Stated exercise: Locate the line containing "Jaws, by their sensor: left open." in the data below. Reproduce it and every following line up to the end, exactly as given.

───── Given material

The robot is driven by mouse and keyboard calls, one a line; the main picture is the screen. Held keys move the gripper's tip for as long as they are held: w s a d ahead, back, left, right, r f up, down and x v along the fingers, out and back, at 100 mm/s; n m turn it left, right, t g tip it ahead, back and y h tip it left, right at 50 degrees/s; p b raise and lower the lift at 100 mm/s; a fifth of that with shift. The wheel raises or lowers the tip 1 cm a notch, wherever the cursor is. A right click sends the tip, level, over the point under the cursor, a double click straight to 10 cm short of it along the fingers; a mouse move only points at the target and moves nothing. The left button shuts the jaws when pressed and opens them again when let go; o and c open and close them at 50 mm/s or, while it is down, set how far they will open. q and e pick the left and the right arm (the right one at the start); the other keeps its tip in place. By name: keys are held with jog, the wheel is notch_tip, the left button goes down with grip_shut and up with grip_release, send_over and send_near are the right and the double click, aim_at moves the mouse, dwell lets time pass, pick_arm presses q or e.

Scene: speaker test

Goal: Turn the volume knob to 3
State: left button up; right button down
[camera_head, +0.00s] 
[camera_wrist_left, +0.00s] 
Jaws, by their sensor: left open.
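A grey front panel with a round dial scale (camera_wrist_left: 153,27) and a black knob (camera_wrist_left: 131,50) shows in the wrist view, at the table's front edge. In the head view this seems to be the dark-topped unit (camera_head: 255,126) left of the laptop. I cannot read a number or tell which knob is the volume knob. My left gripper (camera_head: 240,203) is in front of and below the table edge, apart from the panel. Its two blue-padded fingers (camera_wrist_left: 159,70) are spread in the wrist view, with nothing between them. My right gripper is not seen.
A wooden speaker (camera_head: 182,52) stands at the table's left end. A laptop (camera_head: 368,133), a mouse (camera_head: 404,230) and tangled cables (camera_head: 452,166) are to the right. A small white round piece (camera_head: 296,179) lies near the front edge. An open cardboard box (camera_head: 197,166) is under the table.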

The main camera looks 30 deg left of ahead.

──────────

Final result:
Jaws, by their sensor: left open.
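A grey front panel with a round dial scale (camera_wrist_left: 153,27) and a black knob (camera_wrist_left: 131,50) shows in the wrist view, at the table's front edge. In the head view this seems to be the dark-topped unit (camera_head: 255,126) left of the laptop. I cannot read a number or tell which knob is the volume knob. My left gripper (camera_head: 240,203) is in front of and below the table edge, apart from the panel. Its two blue-padded fingers (camera_wrist_left: 159,70) are spread in the wrist view, with nothing between them. My right gripper is not seen.
A wooden speaker (camera_head: 182,52) stands at the table's left end. A laptop (camera_head: 368,133), a mouse (camera_head: 404,230) and tangled cables (camera_head: 452,166) are to the right. A small white round piece (camera_head: 296,179) lies near the front edge. An open cardboard box (camera_head: 197,166) is under the table.

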The main camera looks 30 deg left of ahead.

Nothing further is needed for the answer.